Aruba’s Next-Gen Switching Portfolio ‘Biggest Enhancement’ Since Initial Release
HPE’s Aruba on Tuesday announced its next-generation network operating system – AOS-CX 10.4 – and two new next generation hardware additions – the Aruba CX 6300 Series fixed configuration switches and CX6400 Series modular access, aggregation and core switches – to its Aruba CX switching portfolio.
Aruba also announced NetEdit 2.0 with Network Analytics Engine (NAE) integration, or software tools that offer advanced analytics, intelligent configurations and operational simplicity.
The latest generation of software and hardware represent the first major upgrade to the CX switching portfolio since the vendor announced its new OS, the AOS-CX, and new hardware platform, 8400, designed for the core of the network, more than two years ago.

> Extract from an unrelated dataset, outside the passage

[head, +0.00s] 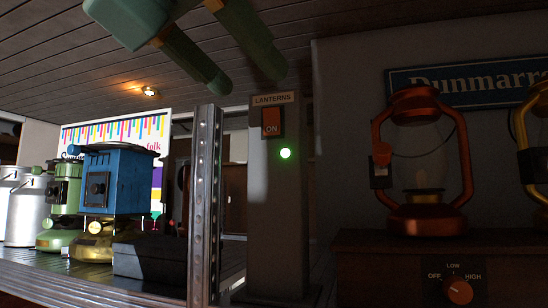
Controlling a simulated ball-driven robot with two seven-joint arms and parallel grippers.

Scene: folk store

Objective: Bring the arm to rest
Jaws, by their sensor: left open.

“This is the fifth and next major release of the AOS-CX,” Steve Brar, senior director of portfolio marketing for Aruba, told Channel Futures. “It’s the biggest enhancement to the operating system since the initial release. What we’re bringing in this latest release is campus active layer features.”
So, where Aruba began AOS-CX in the core, in aggregation of the network, AOS-CX 10.4 brings the operating system out to the access edge in campus environments. The broadened switching portfolio addresses the needs of today’s modern enterprise campus, branch and data center, and addresses customer networking challenges in the edge-cloud era.
Aruba defines those challenges in three buckets: fragmented operations; the inability for legacy networks to keep pace; and constrained control and visibility.
Today’s enterprises can’t remain competitive by relying on greater performance and increased bandwidth alone. The modern enterprise requires an advanced architecture that is self-validating and self-tuning through closed-loop automation to intelligently support mission-critical applications, circumvent new security attack vectors, and deliver the agility that today’s enterprises require. Until now, network operators have had to contend with inflexible, disparate architectures especially when managing branch offices, enterprise campuses and data centers. These architectures require manual processes across multiple operating systems, resulting in fragmented operating models, networks incapable of modern functions and a plethora of unstructured data that isn’t actionable.
“AI-powered automation must be at the heart of a modern, edge-to-cloud architecture and, in order to be truly useful, it requires an intelligent infrastructure as the foundation,” said Keerti Melkote, president and founder at Aruba. “We believe that AI is the key to analyzing data, providing actionable insights and automation at scale to optimize network operators’ ability to quickly troubleshoot, remediate and proactively resolve some of IT’s most pressing challenges. Our vision for the future is a cloud-native architecture that delivers true business agility and new digital experiences, and today’s introduction is an important step in that direction.”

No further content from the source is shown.